**Task:** Omit all images. Transcribe the rest of the material below exactly.

**Extracted entries:**

___

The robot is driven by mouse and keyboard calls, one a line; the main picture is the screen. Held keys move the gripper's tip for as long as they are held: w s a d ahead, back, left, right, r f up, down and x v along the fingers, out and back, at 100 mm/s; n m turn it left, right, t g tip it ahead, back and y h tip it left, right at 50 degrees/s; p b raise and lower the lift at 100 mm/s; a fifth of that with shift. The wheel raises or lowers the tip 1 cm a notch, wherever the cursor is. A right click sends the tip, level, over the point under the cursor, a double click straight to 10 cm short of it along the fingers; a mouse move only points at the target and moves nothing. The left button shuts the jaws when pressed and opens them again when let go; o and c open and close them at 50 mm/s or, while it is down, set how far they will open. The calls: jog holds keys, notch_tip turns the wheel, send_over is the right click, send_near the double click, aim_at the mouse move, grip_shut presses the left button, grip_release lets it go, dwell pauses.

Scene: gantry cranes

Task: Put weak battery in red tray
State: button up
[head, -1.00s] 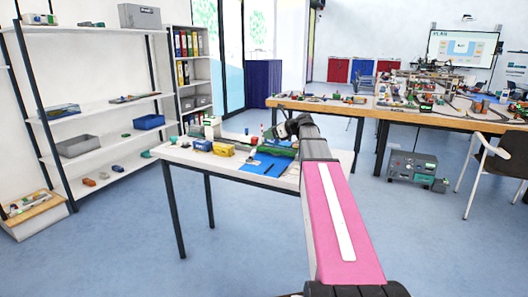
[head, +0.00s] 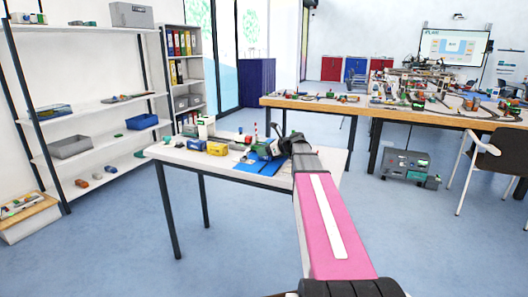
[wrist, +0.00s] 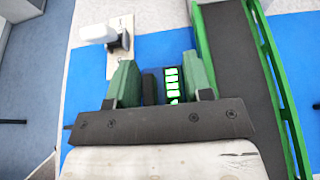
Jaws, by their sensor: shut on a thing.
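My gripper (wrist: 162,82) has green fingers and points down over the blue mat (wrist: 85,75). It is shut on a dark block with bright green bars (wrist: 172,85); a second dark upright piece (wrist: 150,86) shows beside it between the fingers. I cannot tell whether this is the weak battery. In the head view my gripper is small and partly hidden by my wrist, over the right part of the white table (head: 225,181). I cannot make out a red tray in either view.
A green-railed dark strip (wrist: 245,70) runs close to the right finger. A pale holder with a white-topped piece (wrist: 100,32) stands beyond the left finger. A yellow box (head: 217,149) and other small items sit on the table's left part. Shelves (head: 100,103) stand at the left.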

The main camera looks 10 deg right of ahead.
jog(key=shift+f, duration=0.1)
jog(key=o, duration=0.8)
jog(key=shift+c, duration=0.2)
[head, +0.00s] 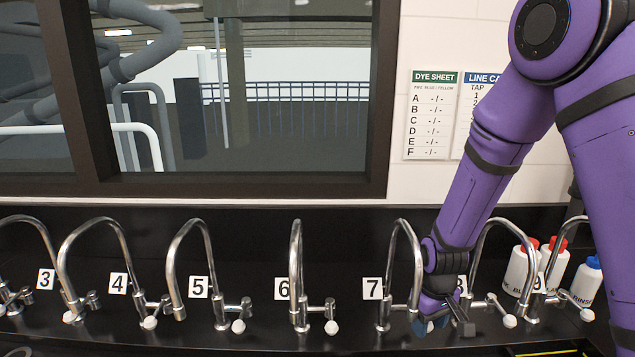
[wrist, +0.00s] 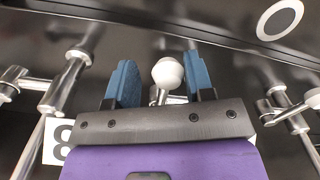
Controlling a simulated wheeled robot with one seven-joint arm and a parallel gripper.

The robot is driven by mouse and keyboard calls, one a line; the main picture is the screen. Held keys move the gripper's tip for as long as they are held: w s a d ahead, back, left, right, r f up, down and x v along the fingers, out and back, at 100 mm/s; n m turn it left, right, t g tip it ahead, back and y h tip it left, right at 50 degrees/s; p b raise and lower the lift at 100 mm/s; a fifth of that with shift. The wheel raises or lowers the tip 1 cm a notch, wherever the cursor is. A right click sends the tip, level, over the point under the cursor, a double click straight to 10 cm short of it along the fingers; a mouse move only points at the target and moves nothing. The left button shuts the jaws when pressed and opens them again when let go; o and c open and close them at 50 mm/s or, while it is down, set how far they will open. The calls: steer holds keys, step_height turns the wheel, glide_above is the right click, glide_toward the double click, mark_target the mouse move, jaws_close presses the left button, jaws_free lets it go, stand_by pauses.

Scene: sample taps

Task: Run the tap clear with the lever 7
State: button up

___

**The completed task:**
The robot is driven by mouse and keyboard calls, one a line; the main picture is the screen. Held keys move the gripper's tip for as long as they are held: w s a d ahead, back, left, right, r f up, down and x v along the fingers, out and back, at 100 mm/s; n m turn it left, right, t g tip it ahead, back and y h tip it left, right at 50 degrees/s; p b raise and lower the lift at 100 mm/s; a fifth of that with shift. The wheel raises or lowers the tip 1 cm a notch, wherever the cursor is. A right click sends the tip, level, over the point under the cursor, a double click straight to 10 cm short of it along the fingers; a mouse move only points at the target and moves nothing. The left button shuts the jaws when pressed and opens them again when let go; o and c open and close them at 50 mm/s or, while it is down, set how far they will open. The calls: jog holds keys, notch_tip turns the wheel, send_over is the right click, send_near the double click, aim_at the mouse move, grip_shut presses the left button, grip_release lets it go, dwell pauses.

Scene: gantry cranes

Task: Put weak battery in red tray
State: button up
[head, -1.00s] 
[head, +0.00s] 
[wrist, +0.00s] 
Jaws, by their sensor: shut on a thing.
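My gripper (wrist: 162,82) has green fingers and points down over the blue mat (wrist: 85,75). It is shut on a dark block with bright green bars (wrist: 172,85); a second dark upright piece (wrist: 150,86) shows beside it between the fingers. I cannot tell whether this is the weak battery. In the head view my gripper is small and partly hidden by my wrist, over the right part of the white table (head: 225,181). I cannot make out a red tray in either view.
A green-railed dark strip (wrist: 245,70) runs close to the right finger. A pale holder with a white-topped piece (wrist: 100,32) stands beyond the left finger. A yellow box (head: 217,149) and other small items sit on the table's left part. Shelves (head: 100,103) stand at the left.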

The main camera looks 10 deg right of ahead.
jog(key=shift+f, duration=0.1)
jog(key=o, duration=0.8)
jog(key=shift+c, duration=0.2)
[head, +0.00s] 
[wrist, +0.00s] 
Controlling a simulated wheeled robot with one seven-joint arm and a parallel gripper.

The robot is driven by mouse and keyboard calls, one a line; the main picture is the screen. Held keys move the gripper's tip for as long as they are held: w s a d ahead, back, left, right, r f up, down and x v along the fingers, out and back, at 100 mm/s; n m turn it left, right, t g tip it ahead, back and y h tip it left, right at 50 degrees/s; p b raise and lower the lift at 100 mm/s; a fifth of that with shift. The wheel raises or lowers the tip 1 cm a notch, wherever the cursor is. A right click sends the tip, level, over the point under the cursor, a double click straight to 10 cm short of it along the fingers; a mouse move only points at the target and moves nothing. The left button shuts the jaws when pressed and opens them again when let go; o and c open and close them at 50 mm/s or, while it is down, set how far they will open. The calls: steer holds keys, step_height turns the wheel, glide_above is the right click, glide_toward the double click, mark_target the mouse move, jaws_close presses the left button, jaws_free lets it go, stand_by pauses.

Scene: sample taps

Task: Run the tap clear with the lever 7
State: button up

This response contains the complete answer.